◆ DATASET EXTRACT
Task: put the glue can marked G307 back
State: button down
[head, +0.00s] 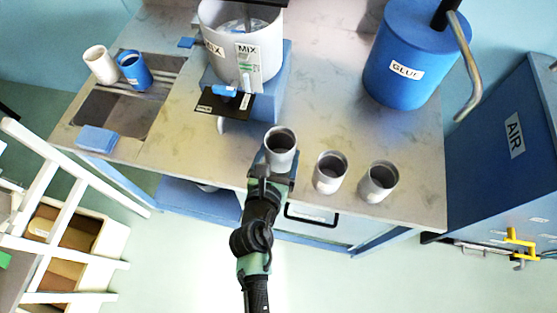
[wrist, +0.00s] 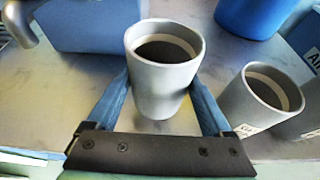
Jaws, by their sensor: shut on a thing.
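My gripper (head: 271,172) is shut on a grey open-topped can (head: 281,147) near the counter's front edge. In the wrist view the can (wrist: 162,85) stands upright between the two blue fingers, and its inside looks dark. No marking shows on its visible side, so I cannot read whether it is G307. I cannot tell whether its base touches the counter. Two similar grey cans stand to its right, a nearer one (head: 330,172) and a farther one (head: 378,182). Their small white labels are too small to read.
A blue GLUE drum (head: 395,55) with a bent pipe stands at the back right. A MIX pot (head: 240,50) on a blue stand is behind my gripper. A white cup (head: 100,65) and a blue cup (head: 134,70) stand by the sink (head: 115,112). A blue AIR cabinet (head: 515,150) is right.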

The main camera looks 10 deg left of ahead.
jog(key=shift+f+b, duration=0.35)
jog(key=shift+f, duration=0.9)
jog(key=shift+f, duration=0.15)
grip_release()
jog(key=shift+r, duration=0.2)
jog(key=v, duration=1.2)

◆ WHAT IS REQUIRED
Copy the whole of the material above exactly, but not its images.

◆ EXPECTED ANSWER
Task: put the glue can marked G307 back
State: button down
[head, +0.00s] 
[wrist, +0.00s] 
Jaws, by their sensor: shut on a thing.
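My gripper (head: 271,172) is shut on a grey open-topped can (head: 281,147) near the counter's front edge. In the wrist view the can (wrist: 162,85) stands upright between the two blue fingers, and its inside looks dark. No marking shows on its visible side, so I cannot read whether it is G307. I cannot tell whether its base touches the counter. Two similar grey cans stand to its right, a nearer one (head: 330,172) and a farther one (head: 378,182). Their small white labels are too small to read.
A blue GLUE drum (head: 395,55) with a bent pipe stands at the back right. A MIX pot (head: 240,50) on a blue stand is behind my gripper. A white cup (head: 100,65) and a blue cup (head: 134,70) stand by the sink (head: 115,112). A blue AIR cabinet (head: 515,150) is right.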

The main camera looks 10 deg left of ahead.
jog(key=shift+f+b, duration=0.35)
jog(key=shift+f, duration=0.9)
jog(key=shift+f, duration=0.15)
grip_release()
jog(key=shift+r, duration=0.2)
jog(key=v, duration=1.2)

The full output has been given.